→ Stored data

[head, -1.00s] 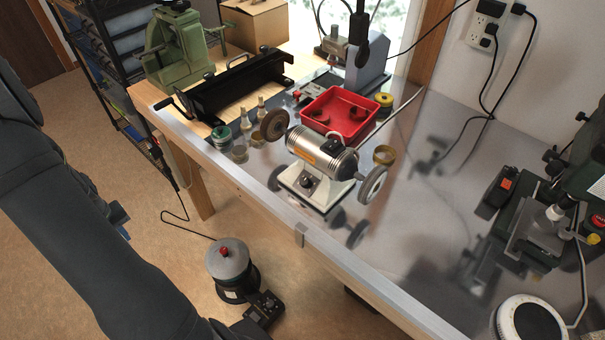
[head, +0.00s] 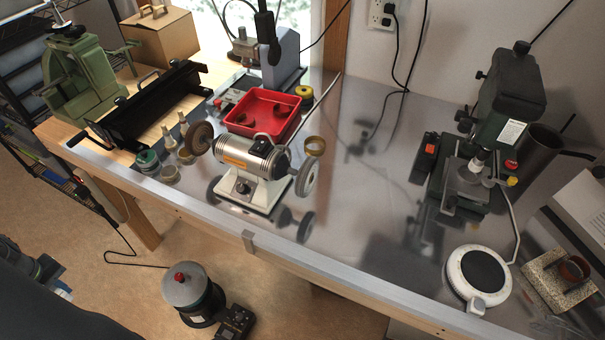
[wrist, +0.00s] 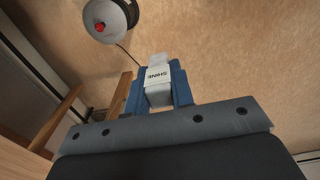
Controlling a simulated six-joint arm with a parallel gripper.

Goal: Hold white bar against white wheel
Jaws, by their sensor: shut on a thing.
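The bench grinder (head: 246,172) stands on the metal bench top. Its white-grey wheel (head: 306,177) is on the right end and a brown wheel (head: 199,138) is on the left end. In the wrist view my gripper (wrist: 158,84) has blue fingers shut on a white bar (wrist: 159,72) with dark lettering. The bar sticks out a little past the fingertips, over the floor. In the head view my arm is at the lower left, below the bench edge and well apart from the wheel; the bar is not clearly visible there.
The bench front edge (head: 203,214) lies between my arm and the grinder. A red tray (head: 262,96) stands behind the grinder. A drill press (head: 508,110) and a round white plate device (head: 478,277) are to the right. A grey-lidded pot (head: 187,291) stands on the floor.

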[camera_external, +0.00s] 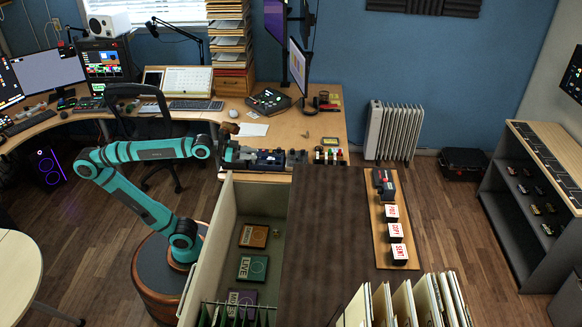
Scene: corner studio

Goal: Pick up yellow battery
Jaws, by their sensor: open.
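My gripper (239,154) is at the end of my teal arm, at the left end of a row of small items along the desk's front edge. It is open; its fingers are small here, and I see nothing held in them. I cannot pick out the yellow battery for certain. Small upright pieces with red, green and pale colours (328,156) stand at the right end of the row, apart from my gripper. A dark blue item (270,158) sits in the row close to the right of my gripper.
The wooden desk (205,112) holds a paper stack (229,40), monitors and keyboards behind the row. An open drawer (226,210) with labelled boxes and a brown cabinet top (328,225) lie in front. A board with red-lettered white blocks (394,233) is at right.

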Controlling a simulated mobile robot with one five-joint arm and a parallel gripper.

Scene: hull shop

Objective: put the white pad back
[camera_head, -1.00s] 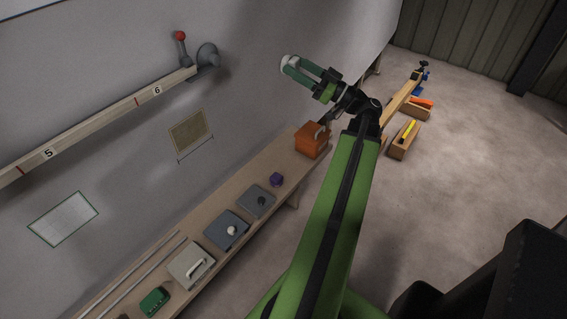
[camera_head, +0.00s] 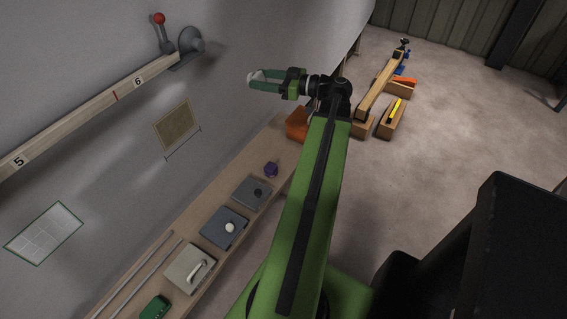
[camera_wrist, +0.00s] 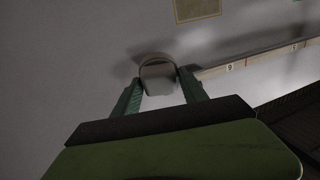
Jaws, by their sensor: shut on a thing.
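My gripper (camera_head: 257,80) is held up in front of the grey wall, above the far end of the bench. Its green fingers are closed on a small whitish pad (camera_head: 251,76) at their tips. In the wrist view, the pad (camera_wrist: 158,78) looks like a rounded pale-grey piece between the two fingers (camera_wrist: 161,82). The pad appears clear of the bench; whether it touches the wall cannot be told.
The bench (camera_head: 153,257) along the wall holds a pale handled block (camera_head: 183,272), grey plates with knobs (camera_head: 225,238), a purple piece (camera_head: 271,169) and an orange box (camera_head: 297,124), partly hidden. A numbered rail (camera_head: 88,113) runs along the wall. Wooden boxes (camera_head: 389,127) lie beyond; floor is open right.

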→ Problem details
Begin with the first line of the entries above and write out each line exactly, ending with the line containing "Goal: Hold white bar against white wheel". Leave out pictures.

→ Response below
[head, -1.00s] 
[head, +0.00s] 
[wrist, +0.00s] 
Controlling a simulated six-joint arm with a parallel gripper.

Goal: Hold white bar against white wheel

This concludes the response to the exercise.